[STATED GOAL]:
Extract all data as written.

Robot task records
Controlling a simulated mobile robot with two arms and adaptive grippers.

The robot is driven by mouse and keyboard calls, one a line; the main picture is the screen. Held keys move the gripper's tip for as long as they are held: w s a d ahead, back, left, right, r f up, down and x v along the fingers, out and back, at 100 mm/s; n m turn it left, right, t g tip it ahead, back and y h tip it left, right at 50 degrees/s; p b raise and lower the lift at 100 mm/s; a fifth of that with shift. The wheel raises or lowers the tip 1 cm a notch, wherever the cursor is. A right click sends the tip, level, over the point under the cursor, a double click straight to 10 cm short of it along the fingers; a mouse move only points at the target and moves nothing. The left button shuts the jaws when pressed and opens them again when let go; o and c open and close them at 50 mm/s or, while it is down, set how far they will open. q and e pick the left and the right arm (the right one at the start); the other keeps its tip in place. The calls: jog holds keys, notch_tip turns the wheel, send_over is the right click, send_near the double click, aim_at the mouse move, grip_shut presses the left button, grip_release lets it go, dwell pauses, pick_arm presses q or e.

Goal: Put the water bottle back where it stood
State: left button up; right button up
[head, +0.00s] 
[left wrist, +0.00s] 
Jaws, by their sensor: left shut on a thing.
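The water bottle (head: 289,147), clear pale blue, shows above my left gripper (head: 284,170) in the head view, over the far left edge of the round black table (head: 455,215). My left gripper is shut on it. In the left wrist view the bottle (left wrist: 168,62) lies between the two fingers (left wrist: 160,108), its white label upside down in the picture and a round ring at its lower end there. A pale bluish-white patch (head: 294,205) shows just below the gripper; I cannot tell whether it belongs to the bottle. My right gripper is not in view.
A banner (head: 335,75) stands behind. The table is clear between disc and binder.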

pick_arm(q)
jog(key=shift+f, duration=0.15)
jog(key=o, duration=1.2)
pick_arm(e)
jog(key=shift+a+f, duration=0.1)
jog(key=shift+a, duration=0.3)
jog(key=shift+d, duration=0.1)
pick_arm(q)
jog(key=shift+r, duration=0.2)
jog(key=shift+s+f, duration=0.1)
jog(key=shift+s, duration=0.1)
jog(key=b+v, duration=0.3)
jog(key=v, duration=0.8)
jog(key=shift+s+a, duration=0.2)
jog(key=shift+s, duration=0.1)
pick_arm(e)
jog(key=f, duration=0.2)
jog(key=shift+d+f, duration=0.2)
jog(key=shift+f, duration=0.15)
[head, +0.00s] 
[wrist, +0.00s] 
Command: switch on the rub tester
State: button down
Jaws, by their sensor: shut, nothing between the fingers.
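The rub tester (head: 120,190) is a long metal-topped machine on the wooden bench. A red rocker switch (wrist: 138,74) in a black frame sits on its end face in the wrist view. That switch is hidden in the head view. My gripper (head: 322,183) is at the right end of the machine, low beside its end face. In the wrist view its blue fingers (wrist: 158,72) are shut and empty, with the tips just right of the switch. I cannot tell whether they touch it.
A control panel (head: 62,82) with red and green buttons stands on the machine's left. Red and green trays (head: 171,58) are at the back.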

[ANSWER TO THIS PROBLEM]:
Controlling a simulated mobile robot with two arms and adaptive grippers.

The robot is driven by mouse and keyboard calls, one a line; the main picture is the screen. Held keys move the gripper's tip for as long as they are held: w s a d ahead, back, left, right, r f up, down and x v along the fingers, out and back, at 100 mm/s; n m turn it left, right, t g tip it ahead, back and y h tip it left, right at 50 degrees/s; p b raise and lower the lift at 100 mm/s; a fifth of that with shift. The wheel raises or lowers the tip 1 cm a notch, wherever the cursor is. A right click sends the tip, level, over the point under the cursor, a double click straight to 10 cm short of it along the fingers; a mouse move only points at the target and moves nothing. The left button shuts the jaws when pressed and opens them again when let go; o and c open and close them at 50 mm/s or, while it is down, set how far they will open. q and e pick the left and the right arm (the right one at the start); the other keeps its tip in place. The calls: jog holds keys, notch_tip turns the wheel, send_over is the right click, send_near the double click, aim_at the mouse move, grip_shut presses the left button, grip_release lets it go, dwell pauses, pick_arm presses q or e.

Goal: Put the water bottle back where it stood
State: left button up; right button up
[head, +0.00s] 
[left wrist, +0.00s] 
Jaws, by their sensor: left shut on a thing.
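The water bottle (head: 289,147), clear pale blue, shows above my left gripper (head: 284,170) in the head view, over the far left edge of the round black table (head: 455,215). My left gripper is shut on it. In the left wrist view the bottle (left wrist: 168,62) lies between the two fingers (left wrist: 160,108), its white label upside down in the picture and a round ring at its lower end there. A pale bluish-white patch (head: 294,205) shows just below the gripper; I cannot tell whether it belongs to the bottle. My right gripper is not in view.
A banner (head: 335,75) stands behind. The table is clear between disc and binder.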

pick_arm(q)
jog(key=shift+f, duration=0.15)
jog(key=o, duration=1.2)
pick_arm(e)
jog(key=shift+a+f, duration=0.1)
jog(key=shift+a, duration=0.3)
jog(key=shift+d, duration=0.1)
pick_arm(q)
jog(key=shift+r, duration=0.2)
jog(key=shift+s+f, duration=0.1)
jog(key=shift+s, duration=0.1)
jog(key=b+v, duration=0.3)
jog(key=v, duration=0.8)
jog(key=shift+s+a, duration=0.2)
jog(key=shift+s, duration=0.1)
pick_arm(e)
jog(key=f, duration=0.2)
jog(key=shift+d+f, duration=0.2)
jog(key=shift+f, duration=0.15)
[head, +0.00s] 
[wrist, +0.00s] 
Command: switch on the rub tester
State: button down
Jaws, by their sensor: shut, nothing between the fingers.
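The rub tester (head: 120,190) is a long metal-topped machine on the wooden bench. A red rocker switch (wrist: 138,74) in a black frame sits on its end face in the wrist view. That switch is hidden in the head view. My gripper (head: 322,183) is at the right end of the machine, low beside its end face. In the wrist view its blue fingers (wrist: 158,72) are shut and empty, with the tips just right of the switch. I cannot tell whether they touch it.
A control panel (head: 62,82) with red and green buttons stands on the machine's left. Red and green trays (head: 171,58) are at the back.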

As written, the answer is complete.